DATA BLOCK:
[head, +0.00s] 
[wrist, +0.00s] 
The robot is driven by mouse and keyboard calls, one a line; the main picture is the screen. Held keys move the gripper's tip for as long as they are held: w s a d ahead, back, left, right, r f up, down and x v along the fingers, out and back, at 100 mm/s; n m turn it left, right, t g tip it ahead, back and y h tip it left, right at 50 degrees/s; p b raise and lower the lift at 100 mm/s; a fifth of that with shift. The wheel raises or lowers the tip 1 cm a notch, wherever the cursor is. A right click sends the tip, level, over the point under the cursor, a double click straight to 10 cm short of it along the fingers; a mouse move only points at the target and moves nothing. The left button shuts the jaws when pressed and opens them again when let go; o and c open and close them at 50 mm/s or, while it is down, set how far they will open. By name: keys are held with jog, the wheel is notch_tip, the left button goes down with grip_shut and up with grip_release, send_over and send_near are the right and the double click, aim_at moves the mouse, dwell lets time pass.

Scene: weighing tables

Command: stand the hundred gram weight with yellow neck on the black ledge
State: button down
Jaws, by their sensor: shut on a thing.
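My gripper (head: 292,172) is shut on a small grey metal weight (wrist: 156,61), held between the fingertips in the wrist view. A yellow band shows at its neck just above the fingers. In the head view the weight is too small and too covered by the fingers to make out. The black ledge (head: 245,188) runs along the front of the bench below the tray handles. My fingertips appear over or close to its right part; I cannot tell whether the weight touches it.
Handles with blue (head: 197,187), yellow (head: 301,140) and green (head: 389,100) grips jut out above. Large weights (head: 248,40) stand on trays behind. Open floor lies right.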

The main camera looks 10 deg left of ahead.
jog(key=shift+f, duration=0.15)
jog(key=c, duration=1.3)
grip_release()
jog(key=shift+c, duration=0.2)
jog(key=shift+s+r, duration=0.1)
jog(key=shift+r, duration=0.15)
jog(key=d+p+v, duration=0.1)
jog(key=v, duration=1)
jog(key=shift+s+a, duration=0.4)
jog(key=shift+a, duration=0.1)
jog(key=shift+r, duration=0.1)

WHAT TO DO:
For the listing above, identify each line bearing "down".

SOLUTION BELOW:
The robot is driven by mouse and keyboard calls, one a line; the main picture is the screen. Held keys move the gripper's tip for as long as they are held: w s a d ahead, back, left, right, r f up, down and x v along the fingers, out and back, at 100 mm/s; n m turn it left, right, t g tip it ahead, back and y h tip it left, right at 50 degrees/s; p b raise and lower the lift at 100 mm/s; a fifth of that with shift. The wheel raises or lowers the tip 1 cm a notch, wherever the cursor is. A right click sends the tip, level, over the point under the cursor, a double click straight to 10 cm short of it along the fingers; a mouse move only points at the target and moves nothing. The left button shuts the jaws when pressed and opens them again when let go; o and c open and close them at 50 mm/s or, while it is down, set how far they will open. By name: keys are held with jog, the wheel is notch_tip, the left button goes down with grip_shut and up with grip_release, send_over and send_near are the right and the double click, aim_at moves the mouse, dwell lets time pass.
State: button down

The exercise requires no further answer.